宇野邦一他者論序説 (Le livre de luciole (35))』書肆山田 2000

言葉はうんざりするほどの反復からなり、たえず反復を要求するのだが、反復のなかでかぎりなく襞を増殖してゆくので、必ず不規則で異様な例外を内包し、蓄積していくことになる。それなら一冊の書物は、たとえ一つの言語で書かれているにせよ、その言語自体の内包するあらゆる異質な要素を掘り起こし、世界も宇宙も、そのなかに収めることを夢想することができるだろう.(pp.2-3.)

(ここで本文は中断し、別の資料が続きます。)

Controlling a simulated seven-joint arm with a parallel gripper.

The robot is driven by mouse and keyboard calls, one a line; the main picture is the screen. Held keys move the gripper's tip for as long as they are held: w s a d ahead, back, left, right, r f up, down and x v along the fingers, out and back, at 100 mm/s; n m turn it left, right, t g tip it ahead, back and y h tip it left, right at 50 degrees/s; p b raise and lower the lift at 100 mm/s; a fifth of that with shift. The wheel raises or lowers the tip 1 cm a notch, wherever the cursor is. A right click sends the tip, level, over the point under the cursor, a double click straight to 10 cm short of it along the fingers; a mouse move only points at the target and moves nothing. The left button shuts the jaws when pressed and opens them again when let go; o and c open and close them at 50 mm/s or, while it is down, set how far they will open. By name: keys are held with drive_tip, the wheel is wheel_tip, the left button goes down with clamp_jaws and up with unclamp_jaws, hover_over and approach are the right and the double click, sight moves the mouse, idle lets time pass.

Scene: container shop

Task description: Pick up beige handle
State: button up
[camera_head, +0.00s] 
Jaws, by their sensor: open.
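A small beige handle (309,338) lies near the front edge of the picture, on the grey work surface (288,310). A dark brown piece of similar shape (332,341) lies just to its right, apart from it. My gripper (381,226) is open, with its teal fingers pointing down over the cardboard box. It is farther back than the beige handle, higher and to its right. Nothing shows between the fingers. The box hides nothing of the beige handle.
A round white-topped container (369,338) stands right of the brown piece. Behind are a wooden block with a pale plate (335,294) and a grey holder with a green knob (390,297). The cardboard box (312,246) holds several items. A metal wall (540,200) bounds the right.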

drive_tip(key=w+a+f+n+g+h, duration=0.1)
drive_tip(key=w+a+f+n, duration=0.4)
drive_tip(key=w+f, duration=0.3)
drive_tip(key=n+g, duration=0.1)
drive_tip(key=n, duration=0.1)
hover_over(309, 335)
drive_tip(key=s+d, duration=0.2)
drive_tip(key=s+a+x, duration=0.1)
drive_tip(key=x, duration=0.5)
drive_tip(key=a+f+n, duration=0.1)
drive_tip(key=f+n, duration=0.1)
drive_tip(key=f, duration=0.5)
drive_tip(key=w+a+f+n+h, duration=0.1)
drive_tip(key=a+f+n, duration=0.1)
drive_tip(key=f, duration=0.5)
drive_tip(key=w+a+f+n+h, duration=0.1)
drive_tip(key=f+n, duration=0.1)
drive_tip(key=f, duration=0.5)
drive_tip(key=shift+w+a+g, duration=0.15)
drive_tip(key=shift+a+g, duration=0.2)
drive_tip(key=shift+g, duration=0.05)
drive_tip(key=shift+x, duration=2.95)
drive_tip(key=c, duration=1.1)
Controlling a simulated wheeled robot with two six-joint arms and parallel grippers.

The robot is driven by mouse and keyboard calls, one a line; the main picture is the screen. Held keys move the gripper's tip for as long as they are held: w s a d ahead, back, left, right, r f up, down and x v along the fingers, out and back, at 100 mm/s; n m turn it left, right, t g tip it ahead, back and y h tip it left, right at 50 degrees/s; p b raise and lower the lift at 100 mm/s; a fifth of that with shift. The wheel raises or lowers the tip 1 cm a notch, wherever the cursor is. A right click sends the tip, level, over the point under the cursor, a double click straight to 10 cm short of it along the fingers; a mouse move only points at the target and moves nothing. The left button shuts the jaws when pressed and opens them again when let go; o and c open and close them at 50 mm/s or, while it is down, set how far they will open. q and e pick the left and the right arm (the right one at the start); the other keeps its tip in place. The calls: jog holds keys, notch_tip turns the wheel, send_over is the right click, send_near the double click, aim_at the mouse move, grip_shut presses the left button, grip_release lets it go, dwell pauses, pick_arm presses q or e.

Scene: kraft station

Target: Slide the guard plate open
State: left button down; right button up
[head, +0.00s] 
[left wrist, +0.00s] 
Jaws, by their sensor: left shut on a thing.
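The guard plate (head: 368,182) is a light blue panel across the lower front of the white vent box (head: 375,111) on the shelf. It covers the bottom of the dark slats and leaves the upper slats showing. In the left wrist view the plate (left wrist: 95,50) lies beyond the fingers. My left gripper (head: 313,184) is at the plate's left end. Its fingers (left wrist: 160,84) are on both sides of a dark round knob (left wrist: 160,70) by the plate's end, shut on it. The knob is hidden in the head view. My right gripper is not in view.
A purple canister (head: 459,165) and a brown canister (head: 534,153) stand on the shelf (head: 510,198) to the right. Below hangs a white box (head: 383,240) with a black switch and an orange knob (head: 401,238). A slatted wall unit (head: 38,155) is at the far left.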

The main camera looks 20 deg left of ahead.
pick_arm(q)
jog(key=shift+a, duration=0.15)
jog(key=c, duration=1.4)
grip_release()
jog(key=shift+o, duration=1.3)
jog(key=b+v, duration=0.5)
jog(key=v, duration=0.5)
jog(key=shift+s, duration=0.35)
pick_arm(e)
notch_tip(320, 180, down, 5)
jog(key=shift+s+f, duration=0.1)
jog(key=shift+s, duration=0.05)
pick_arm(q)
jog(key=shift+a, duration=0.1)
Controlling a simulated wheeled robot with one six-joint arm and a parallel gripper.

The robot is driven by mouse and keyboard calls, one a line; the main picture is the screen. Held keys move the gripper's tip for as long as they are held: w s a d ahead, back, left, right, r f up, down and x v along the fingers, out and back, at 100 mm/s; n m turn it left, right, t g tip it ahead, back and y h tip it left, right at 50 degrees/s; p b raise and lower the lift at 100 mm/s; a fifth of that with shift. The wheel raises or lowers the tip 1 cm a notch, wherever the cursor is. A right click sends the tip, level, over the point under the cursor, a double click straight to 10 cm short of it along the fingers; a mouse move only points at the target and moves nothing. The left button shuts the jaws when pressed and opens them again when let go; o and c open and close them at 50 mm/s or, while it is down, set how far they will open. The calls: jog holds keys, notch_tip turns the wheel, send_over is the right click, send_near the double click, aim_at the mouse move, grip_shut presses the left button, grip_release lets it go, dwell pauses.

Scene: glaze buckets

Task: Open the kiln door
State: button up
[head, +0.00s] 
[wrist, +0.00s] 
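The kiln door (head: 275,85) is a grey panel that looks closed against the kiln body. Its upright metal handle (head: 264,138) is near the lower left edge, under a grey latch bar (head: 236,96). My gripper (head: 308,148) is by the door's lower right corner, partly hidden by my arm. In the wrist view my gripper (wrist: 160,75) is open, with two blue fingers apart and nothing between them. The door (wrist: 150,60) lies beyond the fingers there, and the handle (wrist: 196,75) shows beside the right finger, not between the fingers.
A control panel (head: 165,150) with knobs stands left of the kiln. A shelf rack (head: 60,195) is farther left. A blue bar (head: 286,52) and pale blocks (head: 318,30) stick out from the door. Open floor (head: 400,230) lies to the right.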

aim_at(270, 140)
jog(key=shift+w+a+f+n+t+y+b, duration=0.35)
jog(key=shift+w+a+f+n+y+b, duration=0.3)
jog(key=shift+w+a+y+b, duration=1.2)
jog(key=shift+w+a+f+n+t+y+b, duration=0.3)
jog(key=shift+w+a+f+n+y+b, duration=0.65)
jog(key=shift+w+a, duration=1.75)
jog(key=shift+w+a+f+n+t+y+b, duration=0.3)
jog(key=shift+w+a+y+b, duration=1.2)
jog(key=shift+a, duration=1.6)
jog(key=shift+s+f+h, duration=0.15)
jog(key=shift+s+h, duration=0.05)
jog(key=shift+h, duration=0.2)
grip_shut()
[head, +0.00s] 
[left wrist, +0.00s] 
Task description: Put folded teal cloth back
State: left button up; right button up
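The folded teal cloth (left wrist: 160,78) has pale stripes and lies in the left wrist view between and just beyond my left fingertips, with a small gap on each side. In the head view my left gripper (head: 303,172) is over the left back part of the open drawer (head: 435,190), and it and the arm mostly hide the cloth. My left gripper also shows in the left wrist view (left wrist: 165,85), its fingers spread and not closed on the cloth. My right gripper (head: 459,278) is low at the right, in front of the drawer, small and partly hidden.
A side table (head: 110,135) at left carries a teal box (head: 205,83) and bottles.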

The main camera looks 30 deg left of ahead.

狂気とは、しばしば自分自身が、自分にとって異質なものになり、不気味なものになってしまうことである。正気とは、異質な者を自分の外にしめだして、自分に親しい世界を仮にでも安定状態として作り出すことである。狂気とは、異質なものとあまりに近くで共生することであり、そのような共生の形態そのものが、一つの社会では異質とみなされるだろう。もちろん一つの社会そのものが全体として狂気に陥ることがあるのはよく知られている。(p.40.)

ヴィクトル・セガーレンは「主体が自分自身を主体とは違うものと認める」ことが、ほとんどエグゾティスムの原理だという(p.29)。意味を正確につかんでいるかどうかあやしいので、おべんきょせにゃ。